I've had the opportunity to use a reMarkable in person, and it's the first and only digital writing device that I could tolerate to write notes. The MS Surface, iPad Pro and Samsung tablets have never cut it for me. It's difficult to quantify why - a combination of pen-to-display distance, latency and screen texture perhaps.

Reviewers seem to agree that the Supernote and Note Air have higher latency, and higher pen-to-display distance, so I wonder if I could work with them or not.

The reMarkable seems to to be the go-to device as a digital notepad, but doesn't do anything beyond that, whereas the other devices offer a (near) full Android experience, which would be more useful to me as a dwevice that costs £400+.

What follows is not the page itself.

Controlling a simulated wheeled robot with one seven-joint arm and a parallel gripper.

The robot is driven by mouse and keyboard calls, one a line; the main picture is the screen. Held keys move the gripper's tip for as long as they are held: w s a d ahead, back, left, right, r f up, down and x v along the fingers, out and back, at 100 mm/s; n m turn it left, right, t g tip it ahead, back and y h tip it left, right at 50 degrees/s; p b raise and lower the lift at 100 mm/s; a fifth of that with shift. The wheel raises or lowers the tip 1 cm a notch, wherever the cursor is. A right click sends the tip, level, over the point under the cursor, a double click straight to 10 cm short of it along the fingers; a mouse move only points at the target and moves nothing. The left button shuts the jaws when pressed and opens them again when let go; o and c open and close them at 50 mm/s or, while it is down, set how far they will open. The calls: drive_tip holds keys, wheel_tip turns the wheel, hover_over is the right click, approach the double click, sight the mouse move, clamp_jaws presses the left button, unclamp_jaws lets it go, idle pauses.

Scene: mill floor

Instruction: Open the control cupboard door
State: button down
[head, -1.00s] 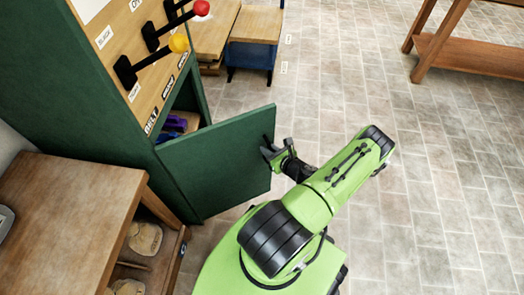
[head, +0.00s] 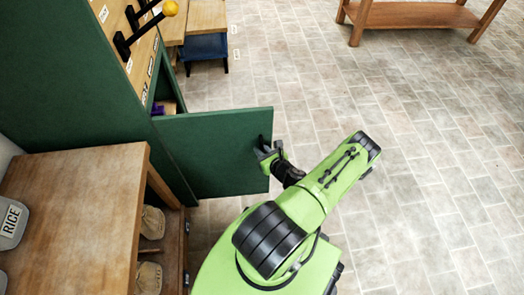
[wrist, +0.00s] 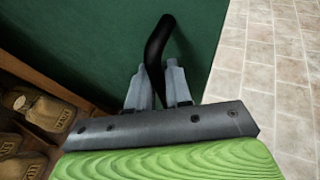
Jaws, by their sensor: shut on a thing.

I mentioned below, but you.can see my thoughts on RM2 and Max Lumi here: https://sammorrowdrums.com/e-writers-remarkable-2-v-s

Personally I don't get a lot out of the Android (as I really try to avoid DRM e-books), but they are both nice devices. Haven't tried Note Air.


I don't think I'd get a huge amount out of Android itself, but just being able to install a browser with a reader mode would be really nice. In my mind, I'd install Firefox and use that when reading articles.


I installed a script on my laptop to 'Print' to remarkable. I can send it articles to read on it later.


I've used the Note Air, briefly, and now use the RM2 everyday - my use case is for reading documents, signing documents, and storing notes at work due to the high number of lawsuits and FOIA requests. I use it almost exclusively for those three things.

The Note Air felt like drawing on plastic. Like using a ballpoint pen on a projector screen. It was easy for me to drift around the page. And my already terrible handwriting suffered. The transcription wasn't clean, and had many errors based on my handwriting. The RM2 feels like writing on paper. It has fantastic recognition for my handwriting, and the transcribing has one or maybe two weird words per page.

The only thing with the RM2 is there is no way to tag and search your pages. So you have to be very strategic with how you organize your notebooks, otherwise it's easy to just have a mess of a million pages you can never get through to find what you need. Tagging and searching would make the RM2 just AMAZING.


> Has anyone here used a reMarkable 2 and had the chance to compare it to a Supernote or a Note Air?

I have! See my comment here: https://news.ycombinator.com/item?id=27513499

> Reviewers seem to agree that the Supernote and Note Air have higher latency, and higher pen-to-display distance, so I wonder if I could work with them or not.

The Supernote does come with slightly higher input latency but not by much – I got used to it pretty quickly and honestly don't really notice it anymore.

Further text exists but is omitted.